The World of Warships community has gone through similar steps, but the encryption is much more straightforward. Some of the packets are pickled Python, some are just binary blobs, so there are some undocumented packets but for the most part people have done a decent job of figuring it out and building tooling around it such as the minimap renderer: https://github.com/WoWs-Builder-Team/minimap_renderer
There’s an odd unspoken and somewhat understood agreement between the developer (Wargaming) and community though: the community actively reverse engineers the game to document the packets and WG kind of looks the other way (except when they recently threatened me with a perma ban :) — they even use the tooling the community creates for official tournaments.
In this article the author mentions Riot partnering with external companies to provide more rich data set and analytics. Do they use these tools/data sets for tournaments as well? Is it known at all how these partnerships are structured?
> League of Legends runs on a custom game engine developed in 2009.
Developed by Sergey Titov (same engine that powers Big Rigs).
I'm not very well versed in RE, but I know that competitive games like this spend a lot of effort in preventing you from attaching debuggers, hooking and decompilation.
By passing this is not mentioned at all in the article. Is this because they're trivial to bypass for experienced people, or because they want to hide their method from the dev?
I did something similar with a friend for some time for another game.
As it went, our data was used to prove things to the developer they would have loved to hush-hush, which led to a cat and mouse game with the data and their open and... not so open apis. In the End, we stopped playing the game and stopped our efforts at it. Fun times.
Getting data by directly processing the packets instead of using the (buggy, slow) replay system is a great idea. There's a lot of interesting data in the middle of LoL gamestate that is missing in summary overviews that only consider the final state of the game.
One of the cool things about dota is that opendota and stratz provide a lot of data because steam is relatively open.
it is how i wrote a blog post on generating builds for heroes before dota plus even had the feature!
Where/how are images like this made? They're cool. Technical and communicative, but with a relaxed and casual look and feel.
https://maknee.github.io/assets/images/posts/2024-11-02/leag...
I remember doing this 10+ years ago now for a site called probuilds. I left lol shortly after this. Cool to see that the packets haven’t changed much. (Based on my memory)
Shortly after I released this for TSM riot came out with the api.
I've been working on something similar [1], but I took a different approach: I statically extract all decryption stubs using a IDA script I wrote, then emulate them using Unicorn. I'm also interested in your implementation details—do you have your code on GitHub or somewhere else?
A tip:
@media (prefers-color-scheme: dark) {
img[src*="svg"], img[src*="png"] {
filter: invert(1) hue-rotate(180deg);
}
}The diagrams are not visible in dark mode.
Really cool project!

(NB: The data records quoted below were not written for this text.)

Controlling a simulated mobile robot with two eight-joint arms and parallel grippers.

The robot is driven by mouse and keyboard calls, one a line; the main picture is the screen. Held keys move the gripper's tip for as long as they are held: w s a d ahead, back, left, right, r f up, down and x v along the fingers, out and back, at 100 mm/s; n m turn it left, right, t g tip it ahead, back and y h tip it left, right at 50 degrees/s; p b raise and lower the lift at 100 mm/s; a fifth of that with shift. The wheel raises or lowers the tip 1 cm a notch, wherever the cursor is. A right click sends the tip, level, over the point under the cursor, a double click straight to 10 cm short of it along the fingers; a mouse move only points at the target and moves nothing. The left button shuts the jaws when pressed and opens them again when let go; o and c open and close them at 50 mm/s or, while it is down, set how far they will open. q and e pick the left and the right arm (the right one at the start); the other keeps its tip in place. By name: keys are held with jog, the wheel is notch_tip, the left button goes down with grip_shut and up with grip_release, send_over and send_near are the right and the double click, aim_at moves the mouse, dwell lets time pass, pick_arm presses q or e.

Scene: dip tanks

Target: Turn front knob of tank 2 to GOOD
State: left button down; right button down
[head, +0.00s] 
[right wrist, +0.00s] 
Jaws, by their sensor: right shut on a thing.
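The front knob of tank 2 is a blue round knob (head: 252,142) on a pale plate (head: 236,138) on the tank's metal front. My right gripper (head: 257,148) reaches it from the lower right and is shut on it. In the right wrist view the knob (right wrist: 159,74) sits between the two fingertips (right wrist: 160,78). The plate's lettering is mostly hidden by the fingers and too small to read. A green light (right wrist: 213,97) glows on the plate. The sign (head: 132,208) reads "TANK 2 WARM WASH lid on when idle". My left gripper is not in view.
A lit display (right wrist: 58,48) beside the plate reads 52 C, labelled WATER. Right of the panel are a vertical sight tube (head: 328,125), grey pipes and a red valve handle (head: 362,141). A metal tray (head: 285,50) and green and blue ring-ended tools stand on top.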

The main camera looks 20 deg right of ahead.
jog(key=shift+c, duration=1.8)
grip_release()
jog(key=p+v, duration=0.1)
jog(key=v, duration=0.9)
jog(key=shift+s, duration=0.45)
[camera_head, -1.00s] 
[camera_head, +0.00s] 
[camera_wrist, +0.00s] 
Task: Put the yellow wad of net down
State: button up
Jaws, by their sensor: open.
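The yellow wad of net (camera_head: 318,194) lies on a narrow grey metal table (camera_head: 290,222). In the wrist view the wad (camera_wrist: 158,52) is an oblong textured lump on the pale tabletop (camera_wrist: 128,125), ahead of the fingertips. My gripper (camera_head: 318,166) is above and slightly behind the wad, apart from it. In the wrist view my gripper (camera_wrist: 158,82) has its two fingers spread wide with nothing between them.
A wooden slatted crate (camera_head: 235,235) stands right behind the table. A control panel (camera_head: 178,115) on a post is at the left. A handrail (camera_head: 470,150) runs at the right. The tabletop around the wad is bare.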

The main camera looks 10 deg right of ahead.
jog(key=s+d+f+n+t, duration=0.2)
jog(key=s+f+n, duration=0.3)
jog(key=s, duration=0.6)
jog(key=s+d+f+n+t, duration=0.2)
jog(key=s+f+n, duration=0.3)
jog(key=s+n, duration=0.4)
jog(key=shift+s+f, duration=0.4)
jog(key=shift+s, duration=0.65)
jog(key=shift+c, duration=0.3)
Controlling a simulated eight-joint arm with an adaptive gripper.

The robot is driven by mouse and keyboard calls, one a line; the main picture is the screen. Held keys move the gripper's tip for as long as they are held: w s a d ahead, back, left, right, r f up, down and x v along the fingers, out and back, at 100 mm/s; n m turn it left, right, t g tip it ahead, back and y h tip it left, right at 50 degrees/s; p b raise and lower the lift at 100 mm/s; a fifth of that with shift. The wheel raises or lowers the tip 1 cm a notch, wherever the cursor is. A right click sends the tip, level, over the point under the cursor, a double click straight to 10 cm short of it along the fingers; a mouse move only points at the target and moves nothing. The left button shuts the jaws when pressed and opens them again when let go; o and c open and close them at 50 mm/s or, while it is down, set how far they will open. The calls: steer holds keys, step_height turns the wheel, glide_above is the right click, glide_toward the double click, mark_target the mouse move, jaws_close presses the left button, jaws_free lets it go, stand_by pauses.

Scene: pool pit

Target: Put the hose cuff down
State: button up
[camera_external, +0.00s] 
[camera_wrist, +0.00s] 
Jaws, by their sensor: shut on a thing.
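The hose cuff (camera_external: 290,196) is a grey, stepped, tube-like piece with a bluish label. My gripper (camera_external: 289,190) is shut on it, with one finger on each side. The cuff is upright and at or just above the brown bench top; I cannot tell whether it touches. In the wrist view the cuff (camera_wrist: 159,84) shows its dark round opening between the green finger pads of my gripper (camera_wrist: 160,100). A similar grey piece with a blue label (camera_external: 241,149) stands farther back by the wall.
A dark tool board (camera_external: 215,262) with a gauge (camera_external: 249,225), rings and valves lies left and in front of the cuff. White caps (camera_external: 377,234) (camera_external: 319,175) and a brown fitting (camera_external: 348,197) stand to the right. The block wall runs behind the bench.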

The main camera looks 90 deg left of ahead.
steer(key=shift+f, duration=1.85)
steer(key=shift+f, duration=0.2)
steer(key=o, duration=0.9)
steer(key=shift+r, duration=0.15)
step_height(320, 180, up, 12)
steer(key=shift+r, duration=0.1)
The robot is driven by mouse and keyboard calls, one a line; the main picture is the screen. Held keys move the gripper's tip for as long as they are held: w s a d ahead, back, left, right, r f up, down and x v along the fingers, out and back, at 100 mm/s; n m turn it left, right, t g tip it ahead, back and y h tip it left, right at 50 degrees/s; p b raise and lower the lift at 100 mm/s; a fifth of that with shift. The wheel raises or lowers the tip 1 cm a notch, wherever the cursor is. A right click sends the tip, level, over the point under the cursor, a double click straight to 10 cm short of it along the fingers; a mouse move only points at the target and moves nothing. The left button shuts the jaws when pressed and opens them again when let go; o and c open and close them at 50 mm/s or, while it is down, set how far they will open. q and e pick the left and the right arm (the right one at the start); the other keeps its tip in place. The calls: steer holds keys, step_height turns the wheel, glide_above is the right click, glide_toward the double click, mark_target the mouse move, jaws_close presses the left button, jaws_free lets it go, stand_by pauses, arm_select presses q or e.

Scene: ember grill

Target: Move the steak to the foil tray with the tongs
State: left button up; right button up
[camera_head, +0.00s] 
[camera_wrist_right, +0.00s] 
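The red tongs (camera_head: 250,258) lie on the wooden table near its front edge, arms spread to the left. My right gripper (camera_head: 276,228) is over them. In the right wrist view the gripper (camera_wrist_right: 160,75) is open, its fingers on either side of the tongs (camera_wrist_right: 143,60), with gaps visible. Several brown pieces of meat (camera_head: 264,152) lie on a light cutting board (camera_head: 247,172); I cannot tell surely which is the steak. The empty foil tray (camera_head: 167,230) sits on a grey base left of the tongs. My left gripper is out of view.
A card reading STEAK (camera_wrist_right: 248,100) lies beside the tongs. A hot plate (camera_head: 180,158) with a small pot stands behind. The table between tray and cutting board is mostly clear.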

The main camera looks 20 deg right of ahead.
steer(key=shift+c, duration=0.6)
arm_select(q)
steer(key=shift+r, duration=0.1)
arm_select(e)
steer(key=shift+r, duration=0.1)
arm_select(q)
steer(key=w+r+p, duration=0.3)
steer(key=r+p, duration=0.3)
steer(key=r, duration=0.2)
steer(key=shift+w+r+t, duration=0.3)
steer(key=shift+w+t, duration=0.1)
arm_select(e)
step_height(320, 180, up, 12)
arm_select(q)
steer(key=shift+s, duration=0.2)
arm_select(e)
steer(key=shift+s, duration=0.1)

I am not sure if this is only me, but your dark theme is hiding the illustrations fyi.
GTFO hackernews, we only play Dota2 here.
I worked on something like this back in 2016, I'm not sure how much things have changed since then. I used dynamic binary instrumentation to deal with the field encryption. Basically, manually map the executable into executable memory on Linux (as if it were a shared library). Begin execution at the packet switch, but before executing a block of code, disassemble it until a conditional branch, and modify it according to some heuristics to remove the at rest encryption. The original block of code wasn't executed since it might not fit into the original block size, so new blocks were mmap'd for this. Malloc/Free were hooked and replaced with wrappers over glibc's free/malloc, but with bookkeeping so that the memory can be freed after execution of the packet switch. atexit was just replaced with a noop. That all just dealt with the encryption, but there were also randomized packet id's and field orders. Those problems were dealt with by using manually written heuristics based on the packet id's which were actually interesting. Packet handlers with references to text strings (even hashed ones), etc were a gold mine here because they made static detection of packet id's simple. If there was no text string, many of the offsets could be auto detected just by parsing a replay and running small snippets to determine which offsets actually "made sense" for the field that was being searched for. For example, if there was a gold gain packet, the amount of gold gained shouldn't be out of an expected range, or else the offset is likely not corresponding to that field. Once all of the high volume code blocks had been instrumented, replays were able to be parsed in 2-3 seconds (along with generating the desired data aggregations). This is all from memory so it's possible there could be a minor mistake or two.